The gap in measurement, reporting and communication.
Desire for greater clarity in ESG measurement, reporting and communication was echoed by Green Finance leaders. Currently, auditing of ESG performance can be like a ‘random number generator’, and there was acknowledgement that sustainability reports are not designed to be accessible by the public. However, it was felt that a key solution to the challenge of complexity was implementation of sector standardisation. Communication of ESG actions and performance also needs to chime more with the public’s media appetites, with doubt that companies’ sustainability representatives have the necessary reach. This gave rise to the need for alternative voices, and whether influencers could be used more effectively to get the message across.
Politicisation of the ESG agenda is less of a concern.

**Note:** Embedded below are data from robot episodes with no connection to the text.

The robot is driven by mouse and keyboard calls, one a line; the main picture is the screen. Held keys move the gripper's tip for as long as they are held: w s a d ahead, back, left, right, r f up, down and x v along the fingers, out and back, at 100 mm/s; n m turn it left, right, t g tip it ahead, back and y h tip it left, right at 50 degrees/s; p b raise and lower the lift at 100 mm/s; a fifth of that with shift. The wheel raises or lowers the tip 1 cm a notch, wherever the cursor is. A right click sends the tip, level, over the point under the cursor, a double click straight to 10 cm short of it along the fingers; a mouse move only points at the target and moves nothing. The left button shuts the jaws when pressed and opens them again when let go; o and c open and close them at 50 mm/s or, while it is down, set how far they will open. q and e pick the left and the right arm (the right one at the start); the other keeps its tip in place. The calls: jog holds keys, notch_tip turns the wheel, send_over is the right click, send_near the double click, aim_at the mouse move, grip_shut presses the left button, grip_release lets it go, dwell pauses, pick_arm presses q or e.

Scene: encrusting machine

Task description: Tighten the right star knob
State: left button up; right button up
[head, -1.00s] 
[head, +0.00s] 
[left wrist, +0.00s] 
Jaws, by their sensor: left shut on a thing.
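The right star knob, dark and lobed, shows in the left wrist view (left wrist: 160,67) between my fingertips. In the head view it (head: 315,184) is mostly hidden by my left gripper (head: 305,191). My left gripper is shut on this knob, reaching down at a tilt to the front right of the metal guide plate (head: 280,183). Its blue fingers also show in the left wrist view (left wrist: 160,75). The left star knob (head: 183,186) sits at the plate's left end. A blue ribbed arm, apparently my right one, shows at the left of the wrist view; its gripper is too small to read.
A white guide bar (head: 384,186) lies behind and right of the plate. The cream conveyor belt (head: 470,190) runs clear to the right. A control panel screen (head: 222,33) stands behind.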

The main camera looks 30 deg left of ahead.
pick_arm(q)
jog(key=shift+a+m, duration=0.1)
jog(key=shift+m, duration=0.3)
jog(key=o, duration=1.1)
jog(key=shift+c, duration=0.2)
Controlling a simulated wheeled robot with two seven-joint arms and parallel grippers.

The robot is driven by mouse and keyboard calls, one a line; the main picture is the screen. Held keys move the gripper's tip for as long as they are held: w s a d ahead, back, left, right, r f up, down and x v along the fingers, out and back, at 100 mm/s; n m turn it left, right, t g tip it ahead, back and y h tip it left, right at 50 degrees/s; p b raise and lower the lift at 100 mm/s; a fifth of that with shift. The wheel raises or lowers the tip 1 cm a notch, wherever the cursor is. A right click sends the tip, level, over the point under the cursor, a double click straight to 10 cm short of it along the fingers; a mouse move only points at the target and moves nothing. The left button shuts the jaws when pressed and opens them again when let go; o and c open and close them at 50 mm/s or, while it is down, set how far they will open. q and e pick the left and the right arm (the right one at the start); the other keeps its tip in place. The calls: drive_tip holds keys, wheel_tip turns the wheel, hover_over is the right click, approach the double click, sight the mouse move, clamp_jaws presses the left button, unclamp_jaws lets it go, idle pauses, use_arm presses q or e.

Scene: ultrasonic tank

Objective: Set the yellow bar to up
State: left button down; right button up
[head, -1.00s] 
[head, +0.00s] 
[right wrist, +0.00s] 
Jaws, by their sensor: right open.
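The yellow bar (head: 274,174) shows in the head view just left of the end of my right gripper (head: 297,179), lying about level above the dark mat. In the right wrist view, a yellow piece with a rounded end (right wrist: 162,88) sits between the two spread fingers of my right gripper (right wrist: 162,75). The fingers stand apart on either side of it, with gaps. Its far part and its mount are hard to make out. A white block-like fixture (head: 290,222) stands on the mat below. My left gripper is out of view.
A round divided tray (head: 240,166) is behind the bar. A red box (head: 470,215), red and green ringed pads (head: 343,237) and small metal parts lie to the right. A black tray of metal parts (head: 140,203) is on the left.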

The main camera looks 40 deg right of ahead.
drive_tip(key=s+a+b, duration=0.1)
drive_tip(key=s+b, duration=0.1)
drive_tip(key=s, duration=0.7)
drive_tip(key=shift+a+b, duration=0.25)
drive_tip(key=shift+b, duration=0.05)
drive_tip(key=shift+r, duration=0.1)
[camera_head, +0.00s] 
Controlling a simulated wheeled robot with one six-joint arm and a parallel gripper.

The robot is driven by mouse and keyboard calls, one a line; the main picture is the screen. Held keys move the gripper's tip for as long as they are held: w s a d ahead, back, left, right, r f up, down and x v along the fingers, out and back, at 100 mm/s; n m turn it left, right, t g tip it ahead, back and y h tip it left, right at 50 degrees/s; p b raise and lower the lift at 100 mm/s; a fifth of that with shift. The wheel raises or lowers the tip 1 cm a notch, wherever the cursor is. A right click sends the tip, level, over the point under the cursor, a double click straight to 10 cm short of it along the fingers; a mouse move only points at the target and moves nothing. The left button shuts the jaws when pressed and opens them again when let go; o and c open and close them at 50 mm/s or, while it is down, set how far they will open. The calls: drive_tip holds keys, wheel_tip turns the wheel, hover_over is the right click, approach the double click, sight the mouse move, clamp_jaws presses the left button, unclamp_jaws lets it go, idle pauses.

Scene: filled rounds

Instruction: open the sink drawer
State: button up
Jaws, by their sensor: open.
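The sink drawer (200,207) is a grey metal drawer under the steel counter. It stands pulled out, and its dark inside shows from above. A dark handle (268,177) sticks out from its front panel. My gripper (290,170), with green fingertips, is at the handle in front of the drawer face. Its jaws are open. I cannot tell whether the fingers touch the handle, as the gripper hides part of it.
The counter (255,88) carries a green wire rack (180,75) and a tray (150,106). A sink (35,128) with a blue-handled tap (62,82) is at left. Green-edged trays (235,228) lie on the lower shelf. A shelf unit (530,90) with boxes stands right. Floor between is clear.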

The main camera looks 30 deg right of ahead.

Looking to the U.S, the politicisation of ESG investing and the weaponisation by US conservatives who object to companies’ stance on progressive issues has triggered fears of a similar trajectory in the UK. However, the feeling from Green Finance leaders was that many are too quick to say that whatever is happening in the U.S. will cross over to the UK, and that as a less politically polarised society, and the strong Government backing of the Net Zero agenda, following in the footsteps of the U.S. is unlikely.
The way ahead.
To move forward it was agreed that the ESG needs to stop being treated as a silo by companies, becoming ‘business as usual’ with the moral compass driving the agenda rather than the need for compliance. The mindset shift required within companies is that ESG is integral to futureproof their business, with reputation very easily lost as ‘how you act across your whole business does matter to people…and will increase in importance’. Greater transparency, a focus on the metrics and how purpose is communicated are all crucial to solving the Great Disconnect.